Tis Muzak In The Sinner’s Ear

May 13, 2008 8:25 am

I’m sure you’ve heard Muzak before. But I doubt you’ve ever listened to it.

muzak.jpgMuzak is the company that churns out that cheesy department store and elevator music. Generally speaking, Muzak means songs from the 80s and 90s, played on a lame synthesizer, with no words. It immediately becomes part of the bland background of a shopping experience, the aural version of gray floor tiles and fluorescent lights. If you notice Muzak at all, it is because some melody is vaguely familiar. After briefly locating the melody your attention quickly returns to the topic at hand. Muzak is not captivating, it is not moving, it is not life-changing.

Has the gospel turned into Muzak for you?

This thought occurred to me as we sung “O For A Thousand Tongues to Sing” on Sunday:

Jesus! the name that charms our fears,
that bids our sorrows cease;
’tis music in the sinner’s ears,
’tis life and health and peace.

He breaks the power of cancelled sin,
he sets the prisoner free:
his blood can make the foulest clean;
his blood availed for me.

But what if the gospel isn’t music to you? What if the name of Jesus—who He is and what He’s done—has turned into Muzak? You know this has happened if, like Muzak, you hear it, but don’t really listen to it. That’s a problem.

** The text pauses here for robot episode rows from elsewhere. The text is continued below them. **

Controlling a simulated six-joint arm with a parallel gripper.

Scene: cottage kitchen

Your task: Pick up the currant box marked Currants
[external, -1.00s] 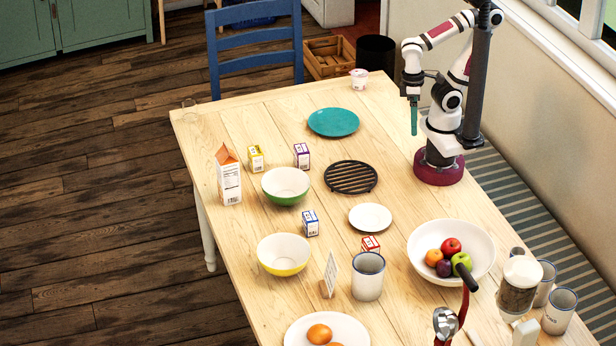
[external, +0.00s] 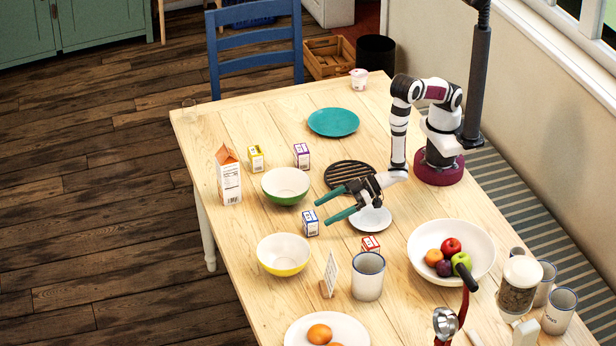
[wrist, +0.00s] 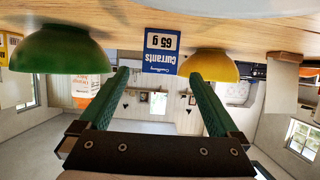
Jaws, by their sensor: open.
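The currant box (external: 310,224) is a small blue and white carton standing on the table between the green bowl and the yellow bowl. In the wrist view, which is upside down, its blue face (wrist: 163,51) reads "Currants 65 g". My gripper (external: 323,214) is low over the table, with its green fingers apart and pointing left toward the box. In the wrist view the box shows in line with the gap between the fingertips (wrist: 159,74). Nothing is held.
The green bowl (external: 285,200) and yellow bowl (external: 284,270) flank the box. Similar cartons, yellow (external: 256,158), purple (external: 301,155) and red (external: 370,245), stand apart. A white saucer (external: 372,227) lies beneath my wrist; a card stand (external: 330,273) and mug (external: 368,287) are nearer the camera.

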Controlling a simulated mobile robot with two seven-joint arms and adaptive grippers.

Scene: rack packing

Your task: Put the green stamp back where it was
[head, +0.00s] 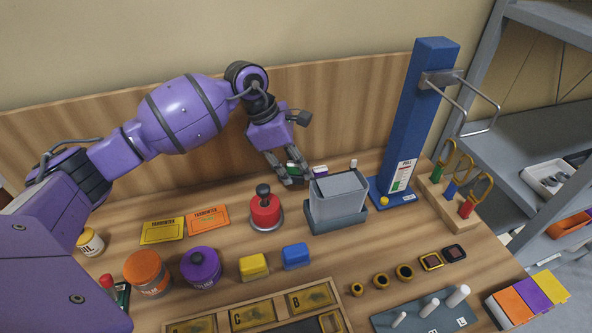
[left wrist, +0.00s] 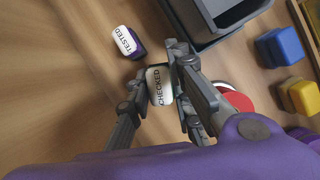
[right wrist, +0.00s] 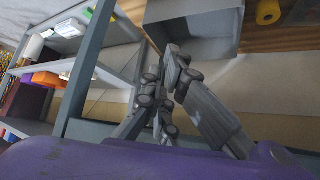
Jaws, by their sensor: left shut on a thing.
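My left gripper (head: 290,175) is low over the back of the table, left of the grey bin. It is shut on the green stamp (head: 292,164), whose white top reads CHECKED in the left wrist view (left wrist: 158,86). The fingers hide most of its body, and I cannot tell whether its base touches the table. A purple stamp marked TESTED (left wrist: 128,42) stands a short way off, apart from the gripper; it also shows in the head view (head: 320,170). My right gripper (right wrist: 168,78) is out of the head view; its fingers look closed together with nothing between them.
The grey bin (head: 338,220) stands close right of the left gripper. A red round-based stamper (head: 265,210) is in front. A blue post (head: 415,125) rises at the right, beside a wooden tool block (head: 448,203). Orange and yellow cards (head: 208,220) lie left.

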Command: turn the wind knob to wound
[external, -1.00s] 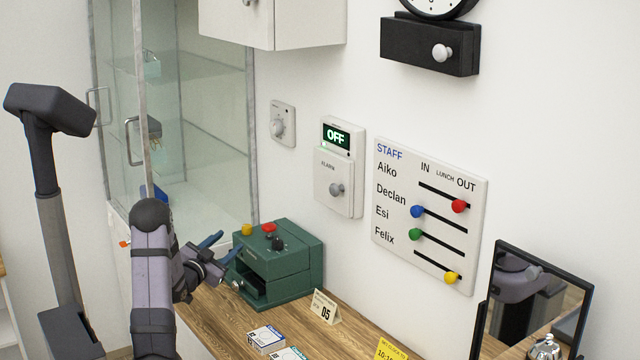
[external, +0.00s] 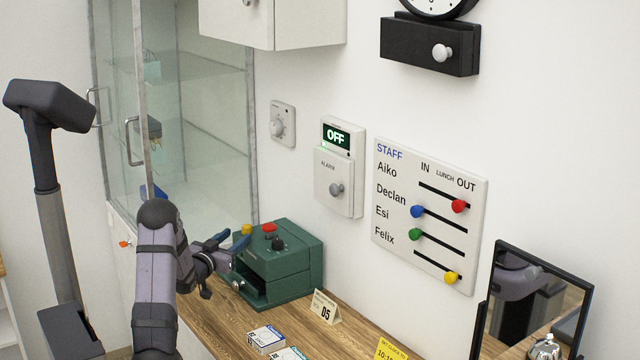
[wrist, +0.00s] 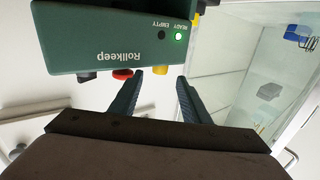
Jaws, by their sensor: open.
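A grey knob (external: 441,53) sits on the front of a black box (external: 407,42) under the wall clock (external: 437,5); no wind or wound label is readable, so I cannot tell its setting. The knob is not in the wrist view. My gripper (external: 226,249) is far below and left of it, at the left side of a green box. In the wrist view my gripper (wrist: 159,76) is open, with nothing held between its fingers. The yellow knob (wrist: 161,69) of the green box shows between the fingertips; I cannot tell whether they touch it.
An alarm panel (external: 340,185) reads OFF. A staff board (external: 430,215), a wall dial (external: 283,123) and a glass cabinet (external: 215,150) are nearby.

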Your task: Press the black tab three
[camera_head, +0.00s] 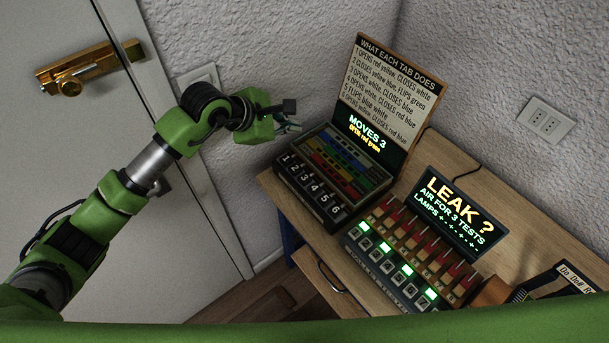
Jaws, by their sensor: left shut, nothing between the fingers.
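A box with a row of black numbered tabs stands at the left end of the wooden desk. The black tab three (306,180) is near the middle of that row, between tab two (296,169) and tab four (315,190). My left gripper (290,125) is shut and empty. In the picture it is above and left of the box, near its back left corner, and apart from the tabs. No finger covers tab three. My right gripper is not in view.
The box has an upright sign (390,85) and a screen (366,136) reading "MOVES 3, OPEN red green". A second device with red levers (420,240) and lit buttons sits to the right, before a "LEAK ?" screen (450,212). The wall is close behind.

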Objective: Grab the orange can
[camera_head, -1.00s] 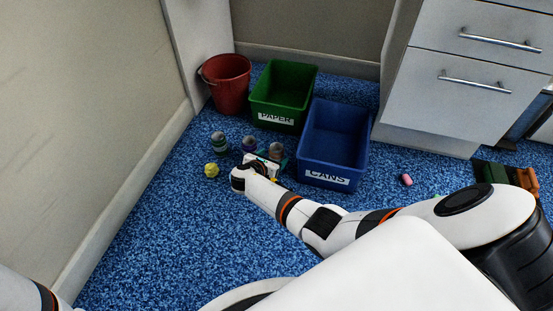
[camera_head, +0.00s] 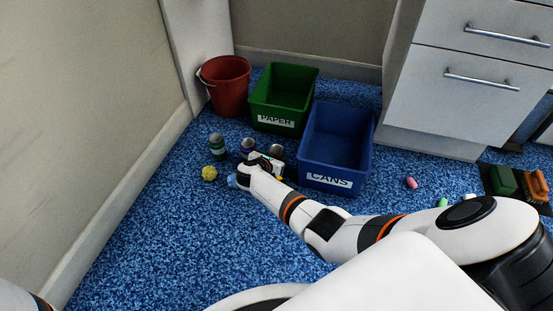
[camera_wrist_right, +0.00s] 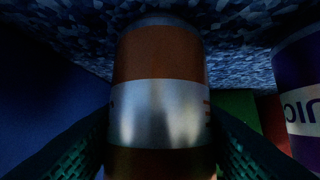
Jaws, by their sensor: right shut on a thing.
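The orange can (camera_wrist_right: 158,55) fills the middle of the right wrist view, orange-brown with a silver band. My right gripper (camera_wrist_right: 160,150) is shut on it, with a dark green textured finger on each side. In the head view the can's grey-brown top (camera_head: 277,151) shows just beyond my right gripper (camera_head: 272,164), and the wrist hides part of it. The can is low at the floor; I cannot tell whether it touches. My left gripper is out of view.
The blue CANS bin (camera_head: 333,181) stands right of the can, the green PAPER bin (camera_head: 275,122) behind it. A purple can (camera_head: 248,146) and a green can (camera_head: 216,146) stand left. A yellow ball (camera_head: 209,173) lies nearby. A red bucket (camera_head: 228,90) stands behind. The front-left floor is clear.

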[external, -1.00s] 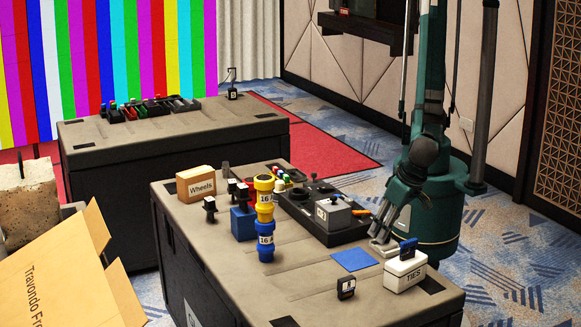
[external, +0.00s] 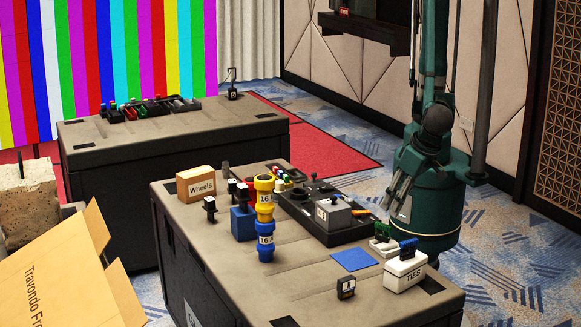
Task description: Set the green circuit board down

John Piper explains how to transform Muzak into the music of true worship:

“There are always two parts to true worship. There is seeing God and there is savoring God. You can’t separate these. You must see him to savor him. And if you don’t savor him when you see him, you insult him. In true worship, there is always understanding with the mind and there is always feeling in the heart. Understanding must always be the foundation of feeling, or all we have is baseless emotionalism. But understanding of God that doesn’t give rise to feeling for God becomes mere intellectualism and deadness. This is why the Bible continually calls us to think and consider and meditate, on the one hand, and to rejoice and fear and mourn and delight and hope and be glad, on the other hand. Both are essential for worship.” John Piper, The Supremacy of God in Preaching, 10.